Data provided:

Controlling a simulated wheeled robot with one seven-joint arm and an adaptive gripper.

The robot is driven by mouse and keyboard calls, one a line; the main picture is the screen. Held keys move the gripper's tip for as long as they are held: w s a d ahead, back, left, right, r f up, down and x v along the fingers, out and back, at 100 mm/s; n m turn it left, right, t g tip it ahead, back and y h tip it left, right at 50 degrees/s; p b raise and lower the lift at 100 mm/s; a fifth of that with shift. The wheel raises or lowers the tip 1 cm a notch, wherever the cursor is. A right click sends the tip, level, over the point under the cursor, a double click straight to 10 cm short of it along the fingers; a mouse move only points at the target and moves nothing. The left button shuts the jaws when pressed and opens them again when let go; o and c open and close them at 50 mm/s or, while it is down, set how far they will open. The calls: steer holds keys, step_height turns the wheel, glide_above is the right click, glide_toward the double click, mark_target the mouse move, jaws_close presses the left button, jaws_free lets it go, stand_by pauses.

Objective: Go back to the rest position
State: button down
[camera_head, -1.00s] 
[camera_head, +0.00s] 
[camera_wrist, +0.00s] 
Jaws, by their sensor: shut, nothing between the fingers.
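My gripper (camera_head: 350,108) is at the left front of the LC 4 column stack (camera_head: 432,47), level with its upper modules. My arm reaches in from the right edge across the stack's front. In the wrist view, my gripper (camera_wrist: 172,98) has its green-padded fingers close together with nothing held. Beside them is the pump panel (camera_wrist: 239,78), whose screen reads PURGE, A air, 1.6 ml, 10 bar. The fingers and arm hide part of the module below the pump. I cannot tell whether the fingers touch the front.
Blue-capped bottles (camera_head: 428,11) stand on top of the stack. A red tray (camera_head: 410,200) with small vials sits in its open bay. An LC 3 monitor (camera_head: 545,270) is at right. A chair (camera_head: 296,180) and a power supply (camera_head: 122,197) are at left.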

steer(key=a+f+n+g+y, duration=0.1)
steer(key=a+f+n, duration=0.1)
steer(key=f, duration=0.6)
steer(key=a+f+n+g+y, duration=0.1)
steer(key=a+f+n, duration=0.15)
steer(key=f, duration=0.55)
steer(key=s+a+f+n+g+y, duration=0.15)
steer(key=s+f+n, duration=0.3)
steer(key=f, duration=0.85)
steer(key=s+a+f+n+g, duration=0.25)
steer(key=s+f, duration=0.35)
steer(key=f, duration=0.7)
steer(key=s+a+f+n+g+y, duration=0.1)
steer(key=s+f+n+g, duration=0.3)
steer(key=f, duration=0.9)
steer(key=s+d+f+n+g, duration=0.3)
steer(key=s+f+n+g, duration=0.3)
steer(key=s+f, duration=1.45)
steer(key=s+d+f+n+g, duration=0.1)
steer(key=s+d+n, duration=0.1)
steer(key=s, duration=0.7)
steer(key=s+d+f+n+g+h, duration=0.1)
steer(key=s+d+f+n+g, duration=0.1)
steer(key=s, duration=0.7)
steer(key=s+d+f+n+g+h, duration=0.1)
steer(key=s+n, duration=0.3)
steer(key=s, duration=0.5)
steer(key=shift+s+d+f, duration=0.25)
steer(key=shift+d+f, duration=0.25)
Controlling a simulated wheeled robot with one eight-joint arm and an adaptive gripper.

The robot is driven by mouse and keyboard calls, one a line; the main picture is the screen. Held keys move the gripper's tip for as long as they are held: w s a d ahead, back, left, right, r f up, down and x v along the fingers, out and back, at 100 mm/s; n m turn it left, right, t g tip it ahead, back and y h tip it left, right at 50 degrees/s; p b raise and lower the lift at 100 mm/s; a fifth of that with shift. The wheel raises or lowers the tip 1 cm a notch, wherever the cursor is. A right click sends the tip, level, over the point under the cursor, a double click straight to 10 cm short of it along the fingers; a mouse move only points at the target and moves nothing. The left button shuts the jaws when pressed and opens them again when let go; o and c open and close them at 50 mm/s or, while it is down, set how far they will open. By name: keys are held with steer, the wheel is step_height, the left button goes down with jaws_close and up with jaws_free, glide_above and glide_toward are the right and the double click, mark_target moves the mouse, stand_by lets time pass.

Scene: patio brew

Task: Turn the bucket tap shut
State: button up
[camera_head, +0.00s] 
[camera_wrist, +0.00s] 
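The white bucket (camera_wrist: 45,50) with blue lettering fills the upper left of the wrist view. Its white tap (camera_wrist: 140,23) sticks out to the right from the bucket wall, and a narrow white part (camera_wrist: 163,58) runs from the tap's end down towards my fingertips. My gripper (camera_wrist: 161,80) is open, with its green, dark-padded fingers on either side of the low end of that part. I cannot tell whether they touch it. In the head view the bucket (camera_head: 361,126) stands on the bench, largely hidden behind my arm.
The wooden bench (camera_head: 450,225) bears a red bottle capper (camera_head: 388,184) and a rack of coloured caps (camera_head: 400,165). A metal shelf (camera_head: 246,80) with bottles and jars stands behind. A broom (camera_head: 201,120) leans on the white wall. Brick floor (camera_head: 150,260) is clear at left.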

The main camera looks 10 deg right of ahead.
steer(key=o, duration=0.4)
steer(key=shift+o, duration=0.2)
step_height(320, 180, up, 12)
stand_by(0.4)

Task instructions: The records above are to be copied in full, exactly as written.

Result for this task:
Controlling a simulated wheeled robot with one seven-joint arm and an adaptive gripper.

The robot is driven by mouse and keyboard calls, one a line; the main picture is the screen. Held keys move the gripper's tip for as long as they are held: w s a d ahead, back, left, right, r f up, down and x v along the fingers, out and back, at 100 mm/s; n m turn it left, right, t g tip it ahead, back and y h tip it left, right at 50 degrees/s; p b raise and lower the lift at 100 mm/s; a fifth of that with shift. The wheel raises or lowers the tip 1 cm a notch, wherever the cursor is. A right click sends the tip, level, over the point under the cursor, a double click straight to 10 cm short of it along the fingers; a mouse move only points at the target and moves nothing. The left button shuts the jaws when pressed and opens them again when let go; o and c open and close them at 50 mm/s or, while it is down, set how far they will open. The calls: steer holds keys, step_height turns the wheel, glide_above is the right click, glide_toward the double click, mark_target the mouse move, jaws_close presses the left button, jaws_free lets it go, stand_by pauses.

Objective: Go back to the rest position
State: button down
[camera_head, -1.00s] 
[camera_head, +0.00s] 
[camera_wrist, +0.00s] 
Jaws, by their sensor: shut, nothing between the fingers.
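My gripper (camera_head: 350,108) is at the left front of the LC 4 column stack (camera_head: 432,47), level with its upper modules. My arm reaches in from the right edge across the stack's front. In the wrist view, my gripper (camera_wrist: 172,98) has its green-padded fingers close together with nothing held. Beside them is the pump panel (camera_wrist: 239,78), whose screen reads PURGE, A air, 1.6 ml, 10 bar. The fingers and arm hide part of the module below the pump. I cannot tell whether the fingers touch the front.
Blue-capped bottles (camera_head: 428,11) stand on top of the stack. A red tray (camera_head: 410,200) with small vials sits in its open bay. An LC 3 monitor (camera_head: 545,270) is at right. A chair (camera_head: 296,180) and a power supply (camera_head: 122,197) are at left.

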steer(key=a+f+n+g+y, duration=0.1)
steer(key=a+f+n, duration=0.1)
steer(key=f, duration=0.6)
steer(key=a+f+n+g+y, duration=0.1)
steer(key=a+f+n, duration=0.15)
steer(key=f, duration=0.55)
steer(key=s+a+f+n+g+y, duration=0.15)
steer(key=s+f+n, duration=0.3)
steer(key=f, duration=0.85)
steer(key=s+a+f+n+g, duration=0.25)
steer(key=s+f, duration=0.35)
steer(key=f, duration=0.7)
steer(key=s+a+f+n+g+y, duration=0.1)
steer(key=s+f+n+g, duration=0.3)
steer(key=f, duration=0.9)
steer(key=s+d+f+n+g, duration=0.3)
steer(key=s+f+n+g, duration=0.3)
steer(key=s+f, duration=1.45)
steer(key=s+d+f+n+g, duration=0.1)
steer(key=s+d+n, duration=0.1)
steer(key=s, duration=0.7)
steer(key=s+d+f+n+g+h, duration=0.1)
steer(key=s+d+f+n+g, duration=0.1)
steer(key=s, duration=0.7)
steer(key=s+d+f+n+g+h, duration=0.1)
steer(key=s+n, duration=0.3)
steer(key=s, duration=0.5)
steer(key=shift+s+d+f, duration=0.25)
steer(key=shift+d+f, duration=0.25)
Controlling a simulated wheeled robot with one eight-joint arm and an adaptive gripper.

The robot is driven by mouse and keyboard calls, one a line; the main picture is the screen. Held keys move the gripper's tip for as long as they are held: w s a d ahead, back, left, right, r f up, down and x v along the fingers, out and back, at 100 mm/s; n m turn it left, right, t g tip it ahead, back and y h tip it left, right at 50 degrees/s; p b raise and lower the lift at 100 mm/s; a fifth of that with shift. The wheel raises or lowers the tip 1 cm a notch, wherever the cursor is. A right click sends the tip, level, over the point under the cursor, a double click straight to 10 cm short of it along the fingers; a mouse move only points at the target and moves nothing. The left button shuts the jaws when pressed and opens them again when let go; o and c open and close them at 50 mm/s or, while it is down, set how far they will open. By name: keys are held with steer, the wheel is step_height, the left button goes down with jaws_close and up with jaws_free, glide_above and glide_toward are the right and the double click, mark_target moves the mouse, stand_by lets time pass.

Scene: patio brew

Task: Turn the bucket tap shut
State: button up
[camera_head, +0.00s] 
[camera_wrist, +0.00s] 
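The white bucket (camera_wrist: 45,50) with blue lettering fills the upper left of the wrist view. Its white tap (camera_wrist: 140,23) sticks out to the right from the bucket wall, and a narrow white part (camera_wrist: 163,58) runs from the tap's end down towards my fingertips. My gripper (camera_wrist: 161,80) is open, with its green, dark-padded fingers on either side of the low end of that part. I cannot tell whether they touch it. In the head view the bucket (camera_head: 361,126) stands on the bench, largely hidden behind my arm.
The wooden bench (camera_head: 450,225) bears a red bottle capper (camera_head: 388,184) and a rack of coloured caps (camera_head: 400,165). A metal shelf (camera_head: 246,80) with bottles and jars stands behind. A broom (camera_head: 201,120) leans on the white wall. Brick floor (camera_head: 150,260) is clear at left.

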The main camera looks 10 deg right of ahead.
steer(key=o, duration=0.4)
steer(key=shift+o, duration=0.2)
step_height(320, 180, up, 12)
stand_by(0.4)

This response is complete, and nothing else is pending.